Proof: Let $\alpha\in \Omega_1$ and $g\in G_{\alpha}$ (stabilizer of $\alpha$). Since $$g\phi(\alpha)=\phi(g\alpha)=\phi(\alpha),$$ we have $G_{\alpha}\leq G_{\phi(\alpha)}$. Since $|\Omega_1|=|G:G_\alpha|$ and $|\Omega_2|=|G:G_{\phi(\alpha)}|$, the result follows from this.

Now, Set $\Omega_1=Syl_p(G)$ , $\Omega_2=Syl_p(N)$ and $\phi(P)=P\cap N$. Now, actions of $G$ on the sets by conjugation are transitive and $\phi$ has desired properties so we are done.

Note: If you do not want mention the theorem, you can directly use the idea in the proof to show the result.

Answer 2

This is not so trivial to prove. Even more is true.

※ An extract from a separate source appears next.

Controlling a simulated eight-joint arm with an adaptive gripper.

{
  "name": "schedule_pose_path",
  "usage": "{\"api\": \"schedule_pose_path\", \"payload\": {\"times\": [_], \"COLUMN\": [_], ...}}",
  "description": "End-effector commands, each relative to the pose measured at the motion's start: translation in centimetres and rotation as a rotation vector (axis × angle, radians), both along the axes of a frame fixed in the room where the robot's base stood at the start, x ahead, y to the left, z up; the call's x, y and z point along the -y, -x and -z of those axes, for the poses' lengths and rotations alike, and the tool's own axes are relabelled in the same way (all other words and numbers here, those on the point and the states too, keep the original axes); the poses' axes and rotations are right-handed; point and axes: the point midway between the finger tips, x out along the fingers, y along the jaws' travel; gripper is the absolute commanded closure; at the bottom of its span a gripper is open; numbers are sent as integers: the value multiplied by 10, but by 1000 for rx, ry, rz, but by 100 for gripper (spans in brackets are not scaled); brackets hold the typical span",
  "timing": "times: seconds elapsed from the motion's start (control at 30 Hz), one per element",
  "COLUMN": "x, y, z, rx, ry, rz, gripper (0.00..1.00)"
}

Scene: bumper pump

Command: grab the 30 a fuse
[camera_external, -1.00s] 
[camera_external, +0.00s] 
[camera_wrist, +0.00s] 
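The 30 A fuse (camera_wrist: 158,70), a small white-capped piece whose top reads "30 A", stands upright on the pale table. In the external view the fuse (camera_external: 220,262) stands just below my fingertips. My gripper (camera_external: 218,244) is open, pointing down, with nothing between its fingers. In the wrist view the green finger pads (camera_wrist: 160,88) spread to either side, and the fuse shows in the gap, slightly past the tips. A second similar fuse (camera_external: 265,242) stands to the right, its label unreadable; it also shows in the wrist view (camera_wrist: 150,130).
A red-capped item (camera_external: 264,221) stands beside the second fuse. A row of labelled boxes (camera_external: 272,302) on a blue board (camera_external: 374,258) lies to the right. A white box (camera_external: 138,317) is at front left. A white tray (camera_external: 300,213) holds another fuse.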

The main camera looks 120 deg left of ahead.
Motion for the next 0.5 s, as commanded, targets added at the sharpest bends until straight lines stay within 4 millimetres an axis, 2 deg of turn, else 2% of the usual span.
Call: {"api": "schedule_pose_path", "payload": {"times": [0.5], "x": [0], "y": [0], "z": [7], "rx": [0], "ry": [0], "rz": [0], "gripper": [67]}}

Theorem (M. Hall, 1967) Let $N \unlhd G$, $P \in Syl_p(G)$, then $n_p=a_pb_pc_p$, where
$a_p = \#Syl_p(G/N)$
$b_p=\#Syl_p(N)$ and
$c_p=\#Syl_p(N_{PN}(P\cap N)/(P \cap N))$.

Answer 3

@Bhaskar, I promised you a proof - did not find the time to write it down earlier. Although Mesel already gave you one, mine is of a different flavor and sticks more closely to Sylow theory. You already mentioned that you know that Sylow $p$-subgroups of a normal subgroup $N$ of a group $G$, are of the form $P \cap N$, where $P \in Syl_p(G)$. I will assume that you are familiar with the Frattini Argument and will also use the following easy lemma.

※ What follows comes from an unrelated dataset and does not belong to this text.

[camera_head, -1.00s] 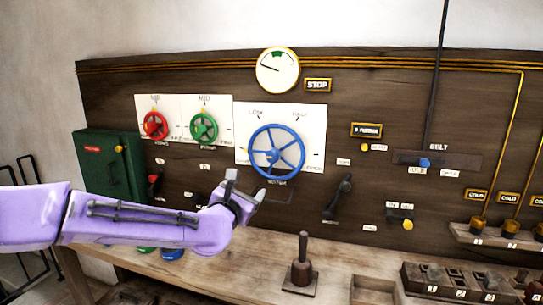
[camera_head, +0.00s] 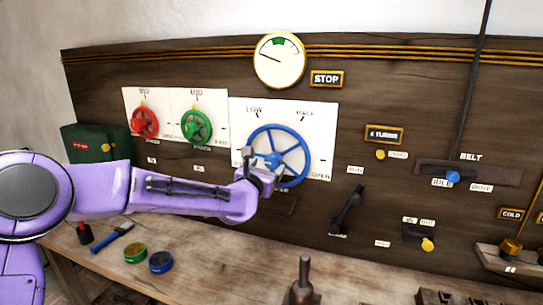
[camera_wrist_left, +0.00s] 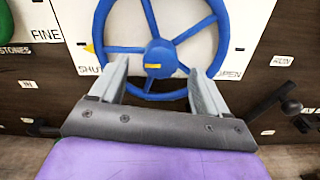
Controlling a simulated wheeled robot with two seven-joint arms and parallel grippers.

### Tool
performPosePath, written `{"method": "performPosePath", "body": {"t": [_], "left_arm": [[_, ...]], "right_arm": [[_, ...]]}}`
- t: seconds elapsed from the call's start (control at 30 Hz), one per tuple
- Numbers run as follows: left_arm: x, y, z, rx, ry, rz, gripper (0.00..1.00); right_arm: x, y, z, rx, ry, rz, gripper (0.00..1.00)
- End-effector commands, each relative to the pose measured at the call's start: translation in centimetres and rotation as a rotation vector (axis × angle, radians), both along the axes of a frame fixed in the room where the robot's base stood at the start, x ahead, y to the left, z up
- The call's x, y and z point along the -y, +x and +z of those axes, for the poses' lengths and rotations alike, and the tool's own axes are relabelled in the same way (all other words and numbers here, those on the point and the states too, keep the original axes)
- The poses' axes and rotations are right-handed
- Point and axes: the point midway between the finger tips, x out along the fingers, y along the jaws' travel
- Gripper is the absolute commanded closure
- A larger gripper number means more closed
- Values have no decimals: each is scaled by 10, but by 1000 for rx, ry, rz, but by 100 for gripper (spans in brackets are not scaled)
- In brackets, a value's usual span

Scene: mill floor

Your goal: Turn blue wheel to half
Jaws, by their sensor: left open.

Lemma Let $G$ be a a group, $H \leq G$ and $N \trianglelefteq G$. Then for any $g \in G$ we have $(H \cap N)^g=H^g \cap N$.

Proof. Since $H \cap N \subseteq H$, $(H \cap N)^g \subseteq H^g$, and likewise $(H \cap N)^g \subseteq N^g=N$ (the latter equality follows from the fact that $N$ is normal. Hence $(H \cap N)^g \subseteq H^g \cap N$. Conversely, let $x \in H^g \cap N$, then $x \in N$ and $x=g^{-1}hg$ for some $h \in H$. Hence $h= gxg^{-1} \in N$, since $x \in N$ and $N$ is normal. So, $x=g^{-1}hg \in (H \cap N)^g$ and we are done.

Now let us get to the proof of your post.

Theorem Let $G$ be a group, $N \trianglelefteq G$, and $p$ a prime dividing the order of $G$. Then $$\#Syl_p(N) \mid\#Syl_p(G).$$

Proof. Let $P \in Syl_p(G)$, then $P \cap N \in Syl_p(N)$. Owing to the Frattini Argument we obtain $G=N_G(P\cap N)N$. Observe that $N \cap N_G(P \cap N)=N_N(P \cap N)$ and hence $$[G:N_G(P \cap N)]=[N_G(P \cap N)N:N_G(P \cap N)]=[N:N_N(P \cap N)]=\#Syl_p(N).$$ Finally let $g \in N_G(P)$, then the lemma gives $(P \cap N)^g=P^g \cap N =P \cap N.$ It follows that $N_G(P) \subseteq N_G(P \cap N)$, and thus $\#Syl_p(N)=[G:N_G(P \cap N)] \mid [G:N_G(P)]=\#Syl_p(G)$. $\square$